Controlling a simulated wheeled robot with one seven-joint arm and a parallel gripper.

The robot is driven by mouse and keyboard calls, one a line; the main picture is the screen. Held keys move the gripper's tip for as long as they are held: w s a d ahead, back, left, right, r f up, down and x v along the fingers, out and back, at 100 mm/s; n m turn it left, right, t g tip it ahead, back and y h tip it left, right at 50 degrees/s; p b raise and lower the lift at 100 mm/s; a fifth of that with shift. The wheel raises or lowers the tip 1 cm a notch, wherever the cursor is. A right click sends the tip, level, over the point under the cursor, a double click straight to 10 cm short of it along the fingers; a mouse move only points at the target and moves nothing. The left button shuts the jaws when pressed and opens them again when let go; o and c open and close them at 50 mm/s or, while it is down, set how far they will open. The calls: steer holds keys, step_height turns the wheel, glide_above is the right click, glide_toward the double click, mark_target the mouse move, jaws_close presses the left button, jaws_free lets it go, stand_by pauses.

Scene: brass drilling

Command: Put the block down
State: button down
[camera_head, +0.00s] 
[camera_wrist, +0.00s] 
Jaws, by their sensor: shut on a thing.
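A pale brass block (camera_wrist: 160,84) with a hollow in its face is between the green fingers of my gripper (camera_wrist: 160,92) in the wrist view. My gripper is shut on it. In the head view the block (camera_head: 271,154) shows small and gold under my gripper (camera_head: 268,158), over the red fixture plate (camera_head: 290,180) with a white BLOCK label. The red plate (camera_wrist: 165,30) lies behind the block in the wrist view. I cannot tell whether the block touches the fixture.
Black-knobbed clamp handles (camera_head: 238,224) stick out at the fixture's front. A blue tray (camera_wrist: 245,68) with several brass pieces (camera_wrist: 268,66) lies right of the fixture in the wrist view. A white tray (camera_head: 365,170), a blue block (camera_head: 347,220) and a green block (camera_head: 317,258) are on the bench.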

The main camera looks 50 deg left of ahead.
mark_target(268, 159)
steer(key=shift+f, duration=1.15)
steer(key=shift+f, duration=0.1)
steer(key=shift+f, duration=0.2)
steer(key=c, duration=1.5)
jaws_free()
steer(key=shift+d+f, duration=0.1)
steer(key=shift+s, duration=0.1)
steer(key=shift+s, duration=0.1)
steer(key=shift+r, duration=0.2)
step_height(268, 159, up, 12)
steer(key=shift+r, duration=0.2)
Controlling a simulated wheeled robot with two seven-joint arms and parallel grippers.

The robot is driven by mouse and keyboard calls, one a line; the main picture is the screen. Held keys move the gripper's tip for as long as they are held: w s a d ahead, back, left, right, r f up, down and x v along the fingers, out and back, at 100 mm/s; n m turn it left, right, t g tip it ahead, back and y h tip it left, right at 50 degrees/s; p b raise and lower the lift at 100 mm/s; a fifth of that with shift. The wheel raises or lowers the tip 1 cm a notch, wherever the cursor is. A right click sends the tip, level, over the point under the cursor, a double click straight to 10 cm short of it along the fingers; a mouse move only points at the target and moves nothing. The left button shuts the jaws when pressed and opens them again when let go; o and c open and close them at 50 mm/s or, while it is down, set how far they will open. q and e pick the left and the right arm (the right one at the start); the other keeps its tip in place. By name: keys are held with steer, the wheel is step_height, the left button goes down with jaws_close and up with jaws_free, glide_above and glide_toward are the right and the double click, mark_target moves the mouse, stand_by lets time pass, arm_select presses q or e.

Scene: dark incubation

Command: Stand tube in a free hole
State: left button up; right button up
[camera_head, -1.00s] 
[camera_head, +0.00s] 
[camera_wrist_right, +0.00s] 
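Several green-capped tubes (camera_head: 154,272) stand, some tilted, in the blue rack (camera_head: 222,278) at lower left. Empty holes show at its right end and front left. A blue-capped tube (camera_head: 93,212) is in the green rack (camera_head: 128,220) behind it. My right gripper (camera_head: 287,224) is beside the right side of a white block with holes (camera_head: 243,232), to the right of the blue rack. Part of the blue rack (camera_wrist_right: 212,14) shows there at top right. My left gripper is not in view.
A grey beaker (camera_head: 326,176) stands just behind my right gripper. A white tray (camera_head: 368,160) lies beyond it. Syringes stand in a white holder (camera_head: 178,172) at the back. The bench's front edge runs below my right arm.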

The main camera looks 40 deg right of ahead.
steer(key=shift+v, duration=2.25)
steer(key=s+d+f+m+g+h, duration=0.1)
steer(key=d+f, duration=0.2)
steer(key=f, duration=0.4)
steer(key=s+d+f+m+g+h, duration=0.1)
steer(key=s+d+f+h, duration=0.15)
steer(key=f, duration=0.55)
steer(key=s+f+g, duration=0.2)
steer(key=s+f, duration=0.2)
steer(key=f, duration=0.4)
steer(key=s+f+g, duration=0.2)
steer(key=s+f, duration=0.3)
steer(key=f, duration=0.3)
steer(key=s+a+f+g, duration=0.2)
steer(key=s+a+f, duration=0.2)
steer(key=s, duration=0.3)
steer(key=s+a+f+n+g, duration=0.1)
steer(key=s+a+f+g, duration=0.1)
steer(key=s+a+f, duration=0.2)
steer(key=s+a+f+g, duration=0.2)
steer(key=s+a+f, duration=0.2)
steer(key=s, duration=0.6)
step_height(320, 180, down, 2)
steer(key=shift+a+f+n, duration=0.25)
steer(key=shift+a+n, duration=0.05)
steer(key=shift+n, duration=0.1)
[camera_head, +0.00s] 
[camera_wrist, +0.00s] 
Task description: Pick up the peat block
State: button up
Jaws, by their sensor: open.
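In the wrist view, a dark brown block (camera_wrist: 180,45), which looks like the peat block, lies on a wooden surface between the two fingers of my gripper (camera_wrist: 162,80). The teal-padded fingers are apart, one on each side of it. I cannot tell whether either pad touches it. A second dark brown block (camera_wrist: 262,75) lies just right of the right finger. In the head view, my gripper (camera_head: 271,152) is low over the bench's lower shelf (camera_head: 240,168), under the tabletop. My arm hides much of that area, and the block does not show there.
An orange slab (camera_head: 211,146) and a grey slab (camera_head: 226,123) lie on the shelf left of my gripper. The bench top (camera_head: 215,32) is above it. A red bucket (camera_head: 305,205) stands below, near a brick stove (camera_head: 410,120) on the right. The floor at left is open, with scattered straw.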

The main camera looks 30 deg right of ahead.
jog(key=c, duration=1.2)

====

Write out the whole listing exactly.

Controlling a simulated wheeled robot with one seven-joint arm and a parallel gripper.

The robot is driven by mouse and keyboard calls, one a line; the main picture is the screen. Held keys move the gripper's tip for as long as they are held: w s a d ahead, back, left, right, r f up, down and x v along the fingers, out and back, at 100 mm/s; n m turn it left, right, t g tip it ahead, back and y h tip it left, right at 50 degrees/s; p b raise and lower the lift at 100 mm/s; a fifth of that with shift. The wheel raises or lowers the tip 1 cm a notch, wherever the cursor is. A right click sends the tip, level, over the point under the cursor, a double click straight to 10 cm short of it along the fingers; a mouse move only points at the target and moves nothing. The left button shuts the jaws when pressed and opens them again when let go; o and c open and close them at 50 mm/s or, while it is down, set how far they will open. The calls: steer holds keys, step_height turns the wheel, glide_above is the right click, glide_toward the double click, mark_target the mouse move, jaws_close presses the left button, jaws_free lets it go, stand_by pauses.

Scene: brass drilling

Command: Put the block down
State: button down
[camera_head, +0.00s] 
[camera_wrist, +0.00s] 
Jaws, by their sensor: shut on a thing.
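A pale brass block (camera_wrist: 160,84) with a hollow in its face is between the green fingers of my gripper (camera_wrist: 160,92) in the wrist view. My gripper is shut on it. In the head view the block (camera_head: 271,154) shows small and gold under my gripper (camera_head: 268,158), over the red fixture plate (camera_head: 290,180) with a white BLOCK label. The red plate (camera_wrist: 165,30) lies behind the block in the wrist view. I cannot tell whether the block touches the fixture.
Black-knobbed clamp handles (camera_head: 238,224) stick out at the fixture's front. A blue tray (camera_wrist: 245,68) with several brass pieces (camera_wrist: 268,66) lies right of the fixture in the wrist view. A white tray (camera_head: 365,170), a blue block (camera_head: 347,220) and a green block (camera_head: 317,258) are on the bench.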

The main camera looks 50 deg left of ahead.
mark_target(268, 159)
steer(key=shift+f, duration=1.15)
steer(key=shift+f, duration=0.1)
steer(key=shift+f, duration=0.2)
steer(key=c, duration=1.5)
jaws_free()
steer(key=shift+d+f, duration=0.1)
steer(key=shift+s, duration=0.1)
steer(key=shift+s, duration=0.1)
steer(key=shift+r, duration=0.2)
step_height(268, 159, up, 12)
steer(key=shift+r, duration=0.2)
Controlling a simulated wheeled robot with two seven-joint arms and parallel grippers.

The robot is driven by mouse and keyboard calls, one a line; the main picture is the screen. Held keys move the gripper's tip for as long as they are held: w s a d ahead, back, left, right, r f up, down and x v along the fingers, out and back, at 100 mm/s; n m turn it left, right, t g tip it ahead, back and y h tip it left, right at 50 degrees/s; p b raise and lower the lift at 100 mm/s; a fifth of that with shift. The wheel raises or lowers the tip 1 cm a notch, wherever the cursor is. A right click sends the tip, level, over the point under the cursor, a double click straight to 10 cm short of it along the fingers; a mouse move only points at the target and moves nothing. The left button shuts the jaws when pressed and opens them again when let go; o and c open and close them at 50 mm/s or, while it is down, set how far they will open. q and e pick the left and the right arm (the right one at the start); the other keeps its tip in place. By name: keys are held with steer, the wheel is step_height, the left button goes down with jaws_close and up with jaws_free, glide_above and glide_toward are the right and the double click, mark_target moves the mouse, stand_by lets time pass, arm_select presses q or e.

Scene: dark incubation

Command: Stand tube in a free hole
State: left button up; right button up
[camera_head, -1.00s] 
[camera_head, +0.00s] 
[camera_wrist_right, +0.00s] 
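Several green-capped tubes (camera_head: 154,272) stand, some tilted, in the blue rack (camera_head: 222,278) at lower left. Empty holes show at its right end and front left. A blue-capped tube (camera_head: 93,212) is in the green rack (camera_head: 128,220) behind it. My right gripper (camera_head: 287,224) is beside the right side of a white block with holes (camera_head: 243,232), to the right of the blue rack. Part of the blue rack (camera_wrist_right: 212,14) shows there at top right. My left gripper is not in view.
A grey beaker (camera_head: 326,176) stands just behind my right gripper. A white tray (camera_head: 368,160) lies beyond it. Syringes stand in a white holder (camera_head: 178,172) at the back. The bench's front edge runs below my right arm.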

The main camera looks 40 deg right of ahead.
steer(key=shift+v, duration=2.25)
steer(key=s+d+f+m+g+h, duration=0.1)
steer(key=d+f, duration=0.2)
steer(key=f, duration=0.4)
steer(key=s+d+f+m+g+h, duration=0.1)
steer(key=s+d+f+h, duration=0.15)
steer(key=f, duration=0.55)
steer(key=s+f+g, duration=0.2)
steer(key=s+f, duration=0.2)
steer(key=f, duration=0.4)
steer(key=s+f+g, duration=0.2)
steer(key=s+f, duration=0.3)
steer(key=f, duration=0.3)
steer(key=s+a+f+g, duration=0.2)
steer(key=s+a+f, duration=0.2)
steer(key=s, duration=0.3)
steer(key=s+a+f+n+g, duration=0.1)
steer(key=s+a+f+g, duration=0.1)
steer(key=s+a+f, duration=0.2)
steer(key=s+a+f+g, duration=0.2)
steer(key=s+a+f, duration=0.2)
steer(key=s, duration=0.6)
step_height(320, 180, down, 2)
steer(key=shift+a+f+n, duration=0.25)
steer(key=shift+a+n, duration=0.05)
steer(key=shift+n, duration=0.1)
[camera_head, +0.00s] 
[camera_wrist, +0.00s] 
Task description: Pick up the peat block
State: button up
Jaws, by their sensor: open.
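In the wrist view, a dark brown block (camera_wrist: 180,45), which looks like the peat block, lies on a wooden surface between the two fingers of my gripper (camera_wrist: 162,80). The teal-padded fingers are apart, one on each side of it. I cannot tell whether either pad touches it. A second dark brown block (camera_wrist: 262,75) lies just right of the right finger. In the head view, my gripper (camera_head: 271,152) is low over the bench's lower shelf (camera_head: 240,168), under the tabletop. My arm hides much of that area, and the block does not show there.
An orange slab (camera_head: 211,146) and a grey slab (camera_head: 226,123) lie on the shelf left of my gripper. The bench top (camera_head: 215,32) is above it. A red bucket (camera_head: 305,205) stands below, near a brick stove (camera_head: 410,120) on the right. The floor at left is open, with scattered straw.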

The main camera looks 30 deg right of ahead.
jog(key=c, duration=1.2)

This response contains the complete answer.